La canzone parodistica ha la possibilità di essere facilmente memorizzata dagli ascoltatori.
Quando il pubblico ricorda in modo semplice e automatico un ritornello o una coppia di versi – anche se ha finito per dimenticare da dove provengono, sentendoli come se fossero una verità presente nella memoria quasi da sempre – significa che l’obiettivo della pubblicità è stato pienamente conseguito.
Rivisitazione delle parole di J. PARSONS, “I perfezionamenti della pubblicità radiofonica”, p. 407 in J.R. JULIEN, Musique et publicité. Du cri de Paris…aux messages publicitaires radiophoniques et télévisés, p. 225.

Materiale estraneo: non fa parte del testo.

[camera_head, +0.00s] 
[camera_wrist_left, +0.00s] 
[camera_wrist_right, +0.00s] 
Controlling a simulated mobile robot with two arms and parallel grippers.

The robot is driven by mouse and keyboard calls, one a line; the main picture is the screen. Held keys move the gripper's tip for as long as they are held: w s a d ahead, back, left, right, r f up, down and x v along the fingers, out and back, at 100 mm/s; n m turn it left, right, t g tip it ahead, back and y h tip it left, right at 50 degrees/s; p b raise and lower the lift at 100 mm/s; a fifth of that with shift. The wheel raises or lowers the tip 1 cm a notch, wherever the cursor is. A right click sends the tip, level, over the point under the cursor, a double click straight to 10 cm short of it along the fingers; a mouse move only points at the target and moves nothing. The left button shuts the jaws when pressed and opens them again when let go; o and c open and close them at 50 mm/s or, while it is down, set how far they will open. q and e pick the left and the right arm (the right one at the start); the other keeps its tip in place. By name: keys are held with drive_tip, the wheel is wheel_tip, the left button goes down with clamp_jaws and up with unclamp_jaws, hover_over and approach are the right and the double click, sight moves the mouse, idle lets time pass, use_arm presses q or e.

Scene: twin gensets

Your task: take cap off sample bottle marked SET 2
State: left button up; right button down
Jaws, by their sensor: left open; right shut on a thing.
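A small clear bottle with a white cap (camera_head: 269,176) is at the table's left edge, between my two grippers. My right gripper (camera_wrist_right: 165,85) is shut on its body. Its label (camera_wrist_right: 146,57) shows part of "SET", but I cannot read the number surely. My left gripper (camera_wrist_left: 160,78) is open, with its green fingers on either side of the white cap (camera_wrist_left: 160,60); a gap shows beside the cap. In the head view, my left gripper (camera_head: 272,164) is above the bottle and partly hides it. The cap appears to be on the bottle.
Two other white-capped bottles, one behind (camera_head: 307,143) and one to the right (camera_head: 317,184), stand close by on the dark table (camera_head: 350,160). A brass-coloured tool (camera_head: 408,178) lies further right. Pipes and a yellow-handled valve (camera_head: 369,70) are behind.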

Nell’articolo dedicato ai gridi medievali vale a dire la forma primitiva di jingle della marca, è stato preso come riferimento il manuale di J.R. JULIEN, Musique et publicité. Du cri de Paris…aux messages publicitaires radiophoniques et télévisés che affronta anche il caso radiofonico francese, dove le trasmissioni vengono diffuse da una radio pubblica e da una miriade di piccole radio private pagate dalla pubblicità fin dal 1922.
La Radio in Italia: il rapporto fra musica e pubblicità
Concentriamoci ora sul caso radiofonico italiano, tracciandone brevemente le tappe.
L’inizio delle trasmissioni radiofoniche regolari in Italia si situa nell’autunno del 1924, lanciate da un concerto sinfonico d’apertura. Ma fu di fronte all’elevato costo per mantenere il servizio che si considerò di introdurre un canone da parte degli utenti. Tuttavia, questa misura non fu sufficiente a bilanciare le spese. Di conseguenza, nel 1926 nacque la Sipra (Società Italiana Pubblicità Radiofonica Anonima) allo scopo di acquisire fondi aggiuntivi attraverso la pubblicità. Con gli anni ’30, la radio iniziò poi gradualmente a diventare parte della quotidianità, trovando spazio non solo nelle abitazioni private ma anche nei luoghi pubblici come piazze e locali di ritrovo.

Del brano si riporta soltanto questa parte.